Note that, although the punched holes formed in the above embodiments are round, alternatively punched holes shaped like slots having round corners can be formed, by use of punches shaped correspondingly. Although the metal sheets and web constitute PS aluminum plates in tile above embodiment, the present invention is applicable to punching PS steel plates.

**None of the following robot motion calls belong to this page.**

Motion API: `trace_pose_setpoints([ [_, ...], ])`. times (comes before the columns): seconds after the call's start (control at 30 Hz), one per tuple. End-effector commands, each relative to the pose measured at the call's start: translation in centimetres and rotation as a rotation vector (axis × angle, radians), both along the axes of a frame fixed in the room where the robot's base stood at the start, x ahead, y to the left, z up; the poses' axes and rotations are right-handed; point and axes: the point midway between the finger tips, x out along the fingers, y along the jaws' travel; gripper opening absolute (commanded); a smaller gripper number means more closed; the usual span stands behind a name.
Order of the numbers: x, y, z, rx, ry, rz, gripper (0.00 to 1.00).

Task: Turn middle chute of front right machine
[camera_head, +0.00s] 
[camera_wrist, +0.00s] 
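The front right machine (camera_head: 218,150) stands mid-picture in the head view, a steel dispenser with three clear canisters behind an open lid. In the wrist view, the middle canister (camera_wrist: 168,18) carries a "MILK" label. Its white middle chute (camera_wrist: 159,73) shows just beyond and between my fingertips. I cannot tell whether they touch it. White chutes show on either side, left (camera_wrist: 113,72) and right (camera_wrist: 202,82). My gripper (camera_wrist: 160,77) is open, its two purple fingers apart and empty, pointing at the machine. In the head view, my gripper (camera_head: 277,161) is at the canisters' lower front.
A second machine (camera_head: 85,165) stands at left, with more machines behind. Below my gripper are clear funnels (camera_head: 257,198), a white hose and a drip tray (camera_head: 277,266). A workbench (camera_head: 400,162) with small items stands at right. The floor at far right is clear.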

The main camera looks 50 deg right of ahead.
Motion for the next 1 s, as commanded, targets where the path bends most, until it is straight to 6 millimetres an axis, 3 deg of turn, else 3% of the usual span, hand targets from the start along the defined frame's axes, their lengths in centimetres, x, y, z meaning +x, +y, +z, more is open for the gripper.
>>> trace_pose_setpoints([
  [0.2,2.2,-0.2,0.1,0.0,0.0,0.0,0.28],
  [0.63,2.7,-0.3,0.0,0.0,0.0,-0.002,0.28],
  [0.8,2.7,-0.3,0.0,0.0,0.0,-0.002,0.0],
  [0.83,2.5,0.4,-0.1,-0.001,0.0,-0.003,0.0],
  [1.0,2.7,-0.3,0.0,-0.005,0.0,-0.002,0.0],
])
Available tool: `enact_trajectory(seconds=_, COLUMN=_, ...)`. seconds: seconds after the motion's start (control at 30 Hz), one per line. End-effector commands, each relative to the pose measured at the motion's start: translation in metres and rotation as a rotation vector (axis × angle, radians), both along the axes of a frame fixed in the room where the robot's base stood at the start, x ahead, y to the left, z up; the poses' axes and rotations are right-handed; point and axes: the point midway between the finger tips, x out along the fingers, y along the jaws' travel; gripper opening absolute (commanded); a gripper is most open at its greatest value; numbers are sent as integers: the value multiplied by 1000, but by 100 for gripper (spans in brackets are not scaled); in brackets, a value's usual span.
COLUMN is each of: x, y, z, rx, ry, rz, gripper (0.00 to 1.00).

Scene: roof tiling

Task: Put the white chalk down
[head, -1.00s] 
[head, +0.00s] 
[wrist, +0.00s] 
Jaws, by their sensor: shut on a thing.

Although the present invention has been fully described by way of the preferred embodiments thereof with reference to the accompanying drawings, various changes and modifications will be apparent to those having skill in this field. Therefore, unless otherwise these changes and modifications depart from the scope of the present invention, they should be construed as being included therein.

Claims

What is claimed is:

1. A method for forming a hole in a metal plate, comprising positioning an imperforate metal plate between a movable punch means and a die means cooperating with said movable punch means, said punch means being elongated and having a longitudinal axis and having a first flat lower end surface perpendicular to said axis, a stepped tip portion centered on said axis and comprising a cylinder smaller in diameter than said first flat surface and centered in and projecting below said first flat surface and having a length along said axis which is less than a diameter of said cylinder, said cylinder having a second flat lower end surface, said die means having an internal diameter greater than the greatest diameter of said punch means, advancing said punch means toward said imperforate plate, said second flat lower end surface contacting said imperforate material plate first, and said first flat lower end surface contained said imperforate second, said punch means continuing through said imperforate metal plate to punch out from said imperforate plate a hole having a diameter at least as great as said greatest diameter of said punch.